__Stated task__
Only lines holding the word "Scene" should be copied from the material.

__Data records__
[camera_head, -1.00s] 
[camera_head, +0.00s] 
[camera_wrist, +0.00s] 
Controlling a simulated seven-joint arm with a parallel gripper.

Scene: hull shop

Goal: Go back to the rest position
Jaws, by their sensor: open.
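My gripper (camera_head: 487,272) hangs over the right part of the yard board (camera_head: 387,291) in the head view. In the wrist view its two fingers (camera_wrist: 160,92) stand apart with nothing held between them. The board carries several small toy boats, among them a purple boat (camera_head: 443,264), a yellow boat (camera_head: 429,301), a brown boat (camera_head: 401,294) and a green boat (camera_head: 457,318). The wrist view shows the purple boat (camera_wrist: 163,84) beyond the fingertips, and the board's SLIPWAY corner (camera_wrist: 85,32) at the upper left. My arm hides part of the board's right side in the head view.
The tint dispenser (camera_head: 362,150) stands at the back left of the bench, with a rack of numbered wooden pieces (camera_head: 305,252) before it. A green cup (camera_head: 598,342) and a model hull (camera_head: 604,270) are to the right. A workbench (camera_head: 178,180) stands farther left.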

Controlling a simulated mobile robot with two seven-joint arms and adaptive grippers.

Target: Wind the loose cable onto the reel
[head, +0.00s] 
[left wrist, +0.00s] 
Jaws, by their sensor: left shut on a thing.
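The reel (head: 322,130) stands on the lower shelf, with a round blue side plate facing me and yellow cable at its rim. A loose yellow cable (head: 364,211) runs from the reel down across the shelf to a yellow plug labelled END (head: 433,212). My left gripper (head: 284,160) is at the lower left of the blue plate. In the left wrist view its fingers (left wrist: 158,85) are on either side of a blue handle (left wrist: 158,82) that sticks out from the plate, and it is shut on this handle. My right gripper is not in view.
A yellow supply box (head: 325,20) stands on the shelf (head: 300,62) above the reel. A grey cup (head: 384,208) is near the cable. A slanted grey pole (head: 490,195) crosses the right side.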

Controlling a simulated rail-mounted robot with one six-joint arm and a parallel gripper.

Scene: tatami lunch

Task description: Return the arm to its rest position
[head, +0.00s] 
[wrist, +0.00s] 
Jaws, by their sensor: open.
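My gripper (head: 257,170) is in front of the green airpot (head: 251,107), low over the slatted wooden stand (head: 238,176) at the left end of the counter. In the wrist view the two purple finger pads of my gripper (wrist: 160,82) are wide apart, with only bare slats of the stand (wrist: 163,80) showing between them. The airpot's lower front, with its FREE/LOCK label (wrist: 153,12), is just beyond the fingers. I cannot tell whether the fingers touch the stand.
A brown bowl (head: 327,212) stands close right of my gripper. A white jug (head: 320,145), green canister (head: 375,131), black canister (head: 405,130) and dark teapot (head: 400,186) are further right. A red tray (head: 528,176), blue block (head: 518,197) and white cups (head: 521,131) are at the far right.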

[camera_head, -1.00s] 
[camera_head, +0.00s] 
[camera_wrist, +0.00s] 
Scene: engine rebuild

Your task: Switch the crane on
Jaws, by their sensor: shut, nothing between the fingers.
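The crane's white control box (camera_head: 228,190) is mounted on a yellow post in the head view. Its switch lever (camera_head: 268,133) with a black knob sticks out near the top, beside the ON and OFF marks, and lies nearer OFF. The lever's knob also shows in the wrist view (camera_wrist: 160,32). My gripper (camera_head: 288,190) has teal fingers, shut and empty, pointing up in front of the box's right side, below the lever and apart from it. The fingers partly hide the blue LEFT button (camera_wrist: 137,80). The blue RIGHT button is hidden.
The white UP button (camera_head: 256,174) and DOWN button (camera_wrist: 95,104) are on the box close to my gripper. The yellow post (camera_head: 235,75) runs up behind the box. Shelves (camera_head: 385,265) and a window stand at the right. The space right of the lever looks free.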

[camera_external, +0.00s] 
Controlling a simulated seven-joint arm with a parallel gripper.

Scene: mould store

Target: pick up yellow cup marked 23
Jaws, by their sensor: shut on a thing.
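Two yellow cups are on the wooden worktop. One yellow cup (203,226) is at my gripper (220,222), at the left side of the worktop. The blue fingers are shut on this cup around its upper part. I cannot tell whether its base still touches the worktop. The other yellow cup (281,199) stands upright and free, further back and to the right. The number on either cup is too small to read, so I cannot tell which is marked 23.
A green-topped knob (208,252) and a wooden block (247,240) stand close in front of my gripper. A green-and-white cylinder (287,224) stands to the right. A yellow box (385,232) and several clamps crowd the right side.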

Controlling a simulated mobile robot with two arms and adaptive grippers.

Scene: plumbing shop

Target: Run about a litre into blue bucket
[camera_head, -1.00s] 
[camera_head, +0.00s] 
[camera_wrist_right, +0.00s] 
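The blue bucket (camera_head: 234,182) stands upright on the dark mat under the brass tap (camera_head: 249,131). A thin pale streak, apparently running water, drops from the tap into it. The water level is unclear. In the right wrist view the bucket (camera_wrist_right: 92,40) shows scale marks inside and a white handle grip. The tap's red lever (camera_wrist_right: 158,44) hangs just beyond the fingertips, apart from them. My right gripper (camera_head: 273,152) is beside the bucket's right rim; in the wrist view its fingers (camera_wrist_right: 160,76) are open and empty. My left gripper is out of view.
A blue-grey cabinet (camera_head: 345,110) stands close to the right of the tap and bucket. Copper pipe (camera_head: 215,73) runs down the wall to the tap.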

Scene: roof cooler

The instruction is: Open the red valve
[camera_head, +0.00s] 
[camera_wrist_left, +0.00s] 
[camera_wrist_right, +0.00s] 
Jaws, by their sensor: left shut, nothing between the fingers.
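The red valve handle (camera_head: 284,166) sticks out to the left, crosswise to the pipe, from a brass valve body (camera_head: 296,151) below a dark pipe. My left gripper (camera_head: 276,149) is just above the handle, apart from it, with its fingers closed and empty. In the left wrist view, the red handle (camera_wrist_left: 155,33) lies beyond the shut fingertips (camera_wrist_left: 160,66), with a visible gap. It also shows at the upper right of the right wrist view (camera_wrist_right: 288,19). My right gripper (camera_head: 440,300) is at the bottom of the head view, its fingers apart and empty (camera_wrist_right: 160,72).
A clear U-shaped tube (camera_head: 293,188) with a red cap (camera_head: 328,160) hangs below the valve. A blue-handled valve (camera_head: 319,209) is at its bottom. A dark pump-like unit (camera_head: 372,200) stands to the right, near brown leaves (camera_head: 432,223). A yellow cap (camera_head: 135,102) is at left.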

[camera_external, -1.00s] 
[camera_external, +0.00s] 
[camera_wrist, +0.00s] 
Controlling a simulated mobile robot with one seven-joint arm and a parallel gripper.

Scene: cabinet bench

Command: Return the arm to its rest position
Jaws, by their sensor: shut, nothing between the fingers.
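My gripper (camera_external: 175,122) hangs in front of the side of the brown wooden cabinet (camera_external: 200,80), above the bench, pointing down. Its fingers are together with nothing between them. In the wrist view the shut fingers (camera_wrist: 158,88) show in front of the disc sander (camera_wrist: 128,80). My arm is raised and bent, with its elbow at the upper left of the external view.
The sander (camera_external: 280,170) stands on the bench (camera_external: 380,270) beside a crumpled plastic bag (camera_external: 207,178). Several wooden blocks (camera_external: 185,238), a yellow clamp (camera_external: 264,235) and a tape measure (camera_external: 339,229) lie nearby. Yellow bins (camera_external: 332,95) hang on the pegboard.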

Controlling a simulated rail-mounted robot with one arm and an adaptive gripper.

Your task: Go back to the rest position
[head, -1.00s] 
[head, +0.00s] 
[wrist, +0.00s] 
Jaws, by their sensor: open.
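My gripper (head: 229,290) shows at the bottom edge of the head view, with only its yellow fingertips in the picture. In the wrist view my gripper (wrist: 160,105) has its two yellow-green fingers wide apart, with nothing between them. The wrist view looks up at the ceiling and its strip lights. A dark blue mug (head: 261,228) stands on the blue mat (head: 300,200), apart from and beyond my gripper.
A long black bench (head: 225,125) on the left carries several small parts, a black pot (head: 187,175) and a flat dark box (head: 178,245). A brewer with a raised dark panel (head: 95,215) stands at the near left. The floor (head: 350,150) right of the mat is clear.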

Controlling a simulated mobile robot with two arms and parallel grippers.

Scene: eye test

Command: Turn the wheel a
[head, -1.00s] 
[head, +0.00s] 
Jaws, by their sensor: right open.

__Finished exercise__
Scene: hull shop
Scene: tatami lunch
Scene: engine rebuild
Scene: mould store
Scene: plumbing shop
Scene: roof cooler
Scene: cabinet bench
Scene: eye test

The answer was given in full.